SET TASK:
Restate every line of the material, word for word.

AVAILABLE DATA:

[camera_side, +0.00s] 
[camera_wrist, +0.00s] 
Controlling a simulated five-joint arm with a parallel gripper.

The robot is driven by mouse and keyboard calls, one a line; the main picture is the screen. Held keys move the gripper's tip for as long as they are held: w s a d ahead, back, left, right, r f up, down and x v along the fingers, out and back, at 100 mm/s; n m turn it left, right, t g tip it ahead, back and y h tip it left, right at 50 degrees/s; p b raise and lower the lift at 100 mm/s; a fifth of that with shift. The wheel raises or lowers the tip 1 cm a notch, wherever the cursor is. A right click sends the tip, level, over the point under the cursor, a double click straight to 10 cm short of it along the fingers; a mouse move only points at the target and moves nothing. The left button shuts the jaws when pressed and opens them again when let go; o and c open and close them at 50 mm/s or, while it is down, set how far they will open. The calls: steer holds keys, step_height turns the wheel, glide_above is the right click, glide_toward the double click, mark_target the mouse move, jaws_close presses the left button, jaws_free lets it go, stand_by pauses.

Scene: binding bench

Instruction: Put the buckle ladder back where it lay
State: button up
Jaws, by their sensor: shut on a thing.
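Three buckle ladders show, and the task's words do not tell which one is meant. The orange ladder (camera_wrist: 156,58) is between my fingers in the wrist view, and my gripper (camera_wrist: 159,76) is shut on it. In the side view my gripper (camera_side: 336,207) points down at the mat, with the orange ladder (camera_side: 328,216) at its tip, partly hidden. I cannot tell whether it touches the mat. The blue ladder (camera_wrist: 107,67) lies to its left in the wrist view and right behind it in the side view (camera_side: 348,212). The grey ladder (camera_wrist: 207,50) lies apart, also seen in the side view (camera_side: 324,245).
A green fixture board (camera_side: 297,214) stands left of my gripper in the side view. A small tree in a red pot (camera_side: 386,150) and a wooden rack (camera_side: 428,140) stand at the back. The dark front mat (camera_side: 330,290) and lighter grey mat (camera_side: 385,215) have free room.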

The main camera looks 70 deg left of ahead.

THE RESPONSE:
[camera_side, +0.00s] 
[camera_wrist, +0.00s] 
Controlling a simulated five-joint arm with a parallel gripper.

The robot is driven by mouse and keyboard calls, one a line; the main picture is the screen. Held keys move the gripper's tip for as long as they are held: w s a d ahead, back, left, right, r f up, down and x v along the fingers, out and back, at 100 mm/s; n m turn it left, right, t g tip it ahead, back and y h tip it left, right at 50 degrees/s; p b raise and lower the lift at 100 mm/s; a fifth of that with shift. The wheel raises or lowers the tip 1 cm a notch, wherever the cursor is. A right click sends the tip, level, over the point under the cursor, a double click straight to 10 cm short of it along the fingers; a mouse move only points at the target and moves nothing. The left button shuts the jaws when pressed and opens them again when let go; o and c open and close them at 50 mm/s or, while it is down, set how far they will open. The calls: steer holds keys, step_height turns the wheel, glide_above is the right click, glide_toward the double click, mark_target the mouse move, jaws_close presses the left button, jaws_free lets it go, stand_by pauses.

Scene: binding bench

Instruction: Put the buckle ladder back where it lay
State: button up
Jaws, by their sensor: shut on a thing.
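Three buckle ladders show, and the task's words do not tell which one is meant. The orange ladder (camera_wrist: 156,58) is between my fingers in the wrist view, and my gripper (camera_wrist: 159,76) is shut on it. In the side view my gripper (camera_side: 336,207) points down at the mat, with the orange ladder (camera_side: 328,216) at its tip, partly hidden. I cannot tell whether it touches the mat. The blue ladder (camera_wrist: 107,67) lies to its left in the wrist view and right behind it in the side view (camera_side: 348,212). The grey ladder (camera_wrist: 207,50) lies apart, also seen in the side view (camera_side: 324,245).
A green fixture board (camera_side: 297,214) stands left of my gripper in the side view. A small tree in a red pot (camera_side: 386,150) and a wooden rack (camera_side: 428,140) stand at the back. The dark front mat (camera_side: 330,290) and lighter grey mat (camera_side: 385,215) have free room.

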The main camera looks 70 deg left of ahead.

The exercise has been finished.